Convert vector into diagonal matrix

$$\operatorname{diag} (\mathbf{x}) = \sum_{i=1}^n\mathbf{e}_i'\mathbf{x}\mathbf{e}_i\mathbf{e}_i'$$

Where $\mathbf{e}_i$ is the i-th basis vector of $\mathbb{R}^n$ and $'$ denotes the transpose.

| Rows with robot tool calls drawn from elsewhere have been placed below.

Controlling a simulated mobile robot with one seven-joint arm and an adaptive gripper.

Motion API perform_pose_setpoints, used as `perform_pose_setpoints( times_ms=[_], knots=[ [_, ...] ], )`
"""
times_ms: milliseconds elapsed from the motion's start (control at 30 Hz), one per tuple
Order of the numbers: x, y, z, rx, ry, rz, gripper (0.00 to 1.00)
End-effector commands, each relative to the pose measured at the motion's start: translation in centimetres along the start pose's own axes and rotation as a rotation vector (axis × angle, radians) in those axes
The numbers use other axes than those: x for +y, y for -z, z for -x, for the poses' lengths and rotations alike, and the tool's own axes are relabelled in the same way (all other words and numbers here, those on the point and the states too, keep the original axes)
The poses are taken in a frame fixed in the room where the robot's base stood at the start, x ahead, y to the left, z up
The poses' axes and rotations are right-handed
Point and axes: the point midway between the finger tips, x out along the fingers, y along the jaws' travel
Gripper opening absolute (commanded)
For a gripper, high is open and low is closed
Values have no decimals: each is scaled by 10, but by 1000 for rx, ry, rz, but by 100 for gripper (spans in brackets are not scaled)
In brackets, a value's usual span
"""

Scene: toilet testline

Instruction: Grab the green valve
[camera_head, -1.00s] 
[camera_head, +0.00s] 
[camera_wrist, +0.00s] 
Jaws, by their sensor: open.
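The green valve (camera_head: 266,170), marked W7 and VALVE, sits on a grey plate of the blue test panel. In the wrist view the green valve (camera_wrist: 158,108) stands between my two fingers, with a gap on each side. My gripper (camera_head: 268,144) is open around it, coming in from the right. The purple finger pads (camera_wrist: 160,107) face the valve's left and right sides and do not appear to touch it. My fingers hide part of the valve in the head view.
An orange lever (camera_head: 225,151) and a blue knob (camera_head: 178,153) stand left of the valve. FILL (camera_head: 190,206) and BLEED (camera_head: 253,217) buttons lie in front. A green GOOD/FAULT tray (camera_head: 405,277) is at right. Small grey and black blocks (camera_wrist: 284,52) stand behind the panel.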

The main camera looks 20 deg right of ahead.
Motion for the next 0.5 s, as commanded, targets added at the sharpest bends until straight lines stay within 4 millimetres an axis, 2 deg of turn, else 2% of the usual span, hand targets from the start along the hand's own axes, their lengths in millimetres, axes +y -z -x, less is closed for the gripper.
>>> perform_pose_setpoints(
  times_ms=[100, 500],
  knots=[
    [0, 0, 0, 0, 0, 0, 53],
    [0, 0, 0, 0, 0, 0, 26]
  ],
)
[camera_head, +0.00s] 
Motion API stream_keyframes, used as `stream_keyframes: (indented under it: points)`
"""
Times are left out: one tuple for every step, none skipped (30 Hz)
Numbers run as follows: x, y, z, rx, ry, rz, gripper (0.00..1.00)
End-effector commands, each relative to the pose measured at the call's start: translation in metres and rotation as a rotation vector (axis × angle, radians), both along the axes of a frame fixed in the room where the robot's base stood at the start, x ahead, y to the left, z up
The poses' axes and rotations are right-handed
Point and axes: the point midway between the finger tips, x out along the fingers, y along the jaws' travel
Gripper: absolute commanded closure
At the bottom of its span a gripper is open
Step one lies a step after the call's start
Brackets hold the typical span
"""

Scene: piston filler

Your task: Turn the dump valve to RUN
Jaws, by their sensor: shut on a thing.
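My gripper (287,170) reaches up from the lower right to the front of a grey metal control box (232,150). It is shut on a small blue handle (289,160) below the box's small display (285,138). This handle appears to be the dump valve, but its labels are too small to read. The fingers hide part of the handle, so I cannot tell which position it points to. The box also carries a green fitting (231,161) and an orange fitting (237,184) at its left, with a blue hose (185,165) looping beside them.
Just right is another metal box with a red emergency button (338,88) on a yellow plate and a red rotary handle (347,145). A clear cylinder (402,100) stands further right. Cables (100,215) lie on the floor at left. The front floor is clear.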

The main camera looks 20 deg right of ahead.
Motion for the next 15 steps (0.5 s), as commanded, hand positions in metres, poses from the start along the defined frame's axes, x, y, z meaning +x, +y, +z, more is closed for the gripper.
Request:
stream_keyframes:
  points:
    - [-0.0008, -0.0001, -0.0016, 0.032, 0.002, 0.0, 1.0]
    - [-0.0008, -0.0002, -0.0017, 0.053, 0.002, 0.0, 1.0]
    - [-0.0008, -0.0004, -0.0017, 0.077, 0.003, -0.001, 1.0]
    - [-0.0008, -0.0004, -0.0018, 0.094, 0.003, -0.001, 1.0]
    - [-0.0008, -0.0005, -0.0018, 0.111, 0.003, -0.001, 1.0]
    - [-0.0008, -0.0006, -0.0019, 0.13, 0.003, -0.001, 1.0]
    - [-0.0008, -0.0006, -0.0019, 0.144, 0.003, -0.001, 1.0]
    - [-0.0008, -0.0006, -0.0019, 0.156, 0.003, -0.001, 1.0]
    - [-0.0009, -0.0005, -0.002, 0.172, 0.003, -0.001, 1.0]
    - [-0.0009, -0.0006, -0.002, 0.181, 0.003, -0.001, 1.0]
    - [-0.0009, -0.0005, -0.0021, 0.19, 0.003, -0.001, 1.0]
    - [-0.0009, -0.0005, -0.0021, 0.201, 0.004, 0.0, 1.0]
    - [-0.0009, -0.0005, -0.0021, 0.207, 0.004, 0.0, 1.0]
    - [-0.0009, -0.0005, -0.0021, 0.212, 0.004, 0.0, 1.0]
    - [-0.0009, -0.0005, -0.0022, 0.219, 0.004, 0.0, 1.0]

I thought about this, and the best I can come up with is the following. It's about as fast as the standard matlab diag() function on small matrices, but I wasn't particularly rigorous. Anyway:

$$ v = v_i \in \mathbb{R}^n \\ D = diag(v) = D_{ii} \in \mathbb{R}^{n \times n} \\ D = \textbf{I}_n \cdot \left( \textbf{1}_n^T \otimes v \right) $$

In Matlab, this can be written as follows:

>> v = sym('v',[5 1])
D = eye(length(v)) .* kron( ones(length(v),1)',v )
v =
 v1
 v2
 v3
 v4
 v5
D =
[ v1,  0,  0,  0,  0]
[  0, v2,  0,  0,  0]
[  0,  0, v3,  0,  0]
[  0,  0,  0, v4,  0]
[  0,  0,  0,  0, v5]